Das kann man für die Integration im Bildungssystem und auf dem Arbeitsmarkt so sagen. Entscheidend für den Bildungserfolg ist der soziale Hintergrund. Man kann nicht sagen: Die religiösen Muslime sind im Bildungssystem weniger erfolgreich als die säkularen. Das stimmt einfach nicht.

Wie beurteilen Sie die Tatsache, dass es in Baden-Württemberg mittlerweile an 86 Schulen Islamunterricht gibt?

Es ist in einer Gesellschaft, die zunehmend plural wird, eigentlich eine Selbstverständlichkeit, dass alle Religionsgruppen vom Staat gleich behandelt werden. Daher hat das Angebot von islamischem Unterricht vor allem etwas mit Gleichberechtigung zu tun.

Wird mit dem Islamunterricht ein Zeichen für Integration gesetzt?

Er ist kein Zeichen von Integration in dem Sinne, dass er den Bildungserfolg fördert. Aber natürlich ist Integration nicht nur eine Aufgabe für die Migranten selbst, sondern auch für die Gesellschaft. Die sollte eine gleichberechtigte Teilhabe aller Gruppen ermöglichen. Da ist der islamische Religionsunterricht ein wichtiger Schritt.

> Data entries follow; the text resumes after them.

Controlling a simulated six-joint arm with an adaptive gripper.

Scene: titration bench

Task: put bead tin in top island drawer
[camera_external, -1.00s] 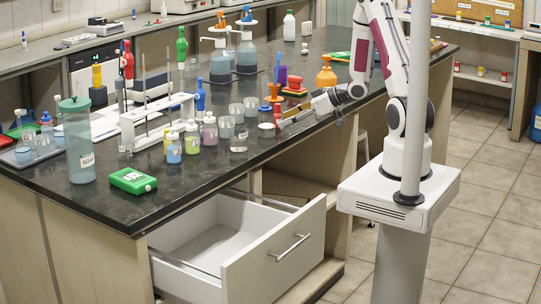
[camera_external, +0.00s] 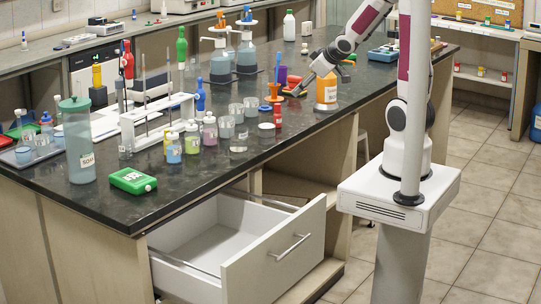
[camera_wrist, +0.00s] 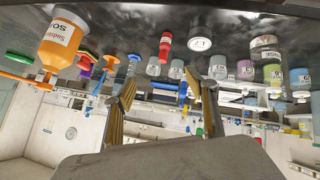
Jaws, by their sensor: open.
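A small white round thing with a dark mark on top lies on the black bench top in the external view (camera_external: 266,126). It also shows in the wrist view (camera_wrist: 199,44); it may be the bead tin, but I cannot read its label. My gripper (camera_external: 292,91) is open and empty, above the bench beside the orange bottle and behind the white round thing. Its two fingers stand apart in the wrist view (camera_wrist: 165,103). The top island drawer (camera_external: 275,255) is pulled open below the bench edge, and its visible inside looks empty.
A red vial (camera_external: 278,115), beakers (camera_external: 227,126) and small coloured bottles (camera_external: 192,140) crowd around the white round thing. A green box (camera_external: 133,181) lies near the front edge.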

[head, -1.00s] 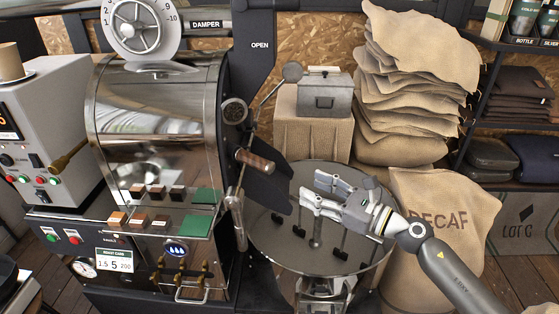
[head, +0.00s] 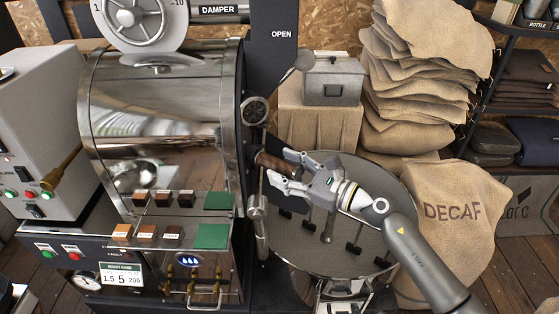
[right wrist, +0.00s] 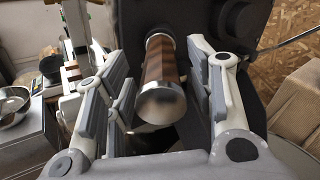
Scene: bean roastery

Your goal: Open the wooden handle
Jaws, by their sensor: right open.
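The wooden handle (head: 273,163) is a brown striped cylinder that sticks out from the front of the steel roaster drum (head: 160,130). In the right wrist view the wooden handle (right wrist: 161,75) points at the camera with its metal end cap and lies between the fingers. My right gripper (head: 279,172) is open around the outer end of the handle. In the wrist view the fingers of my right gripper (right wrist: 165,95) stand apart on either side, with gaps to the handle. Part of the handle is hidden by a finger in the head view. My left gripper is not in view.
The round cooling tray (head: 390,185) lies under my right arm. Burlap sacks (head: 420,80) are stacked behind it, and a DECAF sack (head: 452,225) stands at the right. A grey metal box (head: 332,82) and a lever with a ball knob (head: 305,60) are behind the handle.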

Andererseits könnte man auch denken, dass es der Integration widerspricht, wenn Familien hier weiter nur in ihrer Religionsgemeinschaft leben.

Religionsfreiheit ist unserer Gesellschaft ein hohes Gut und das gilt nicht nur für Gruppen, die hier schon seit Generationen leben. Ich glaube nicht, dass die Deutschen etwas dagegen haben, dass die Migranten hier ihre Religion leben. Das Problem ist eher, dass die Religion in den Augen vieler für etwas anderes steht – etwa undemokratische oder fundamentalistische Ansichten. Aber das gilt für viele Muslime nicht.

Was muss der Unterricht leisten, um die muslimischen Kinder zu integrieren?

Primär sollten die Kinder die Chance haben, etwas über ihre Religion zu lernen. Der Unterricht sollte sie da abholen, wo sie stehen. Er muss von Lehrern unterrichtet werden, die hier ausgebildet wurden und den Hintergrund der Kinder kennen. Das sind grundlegende Voraussetzungen.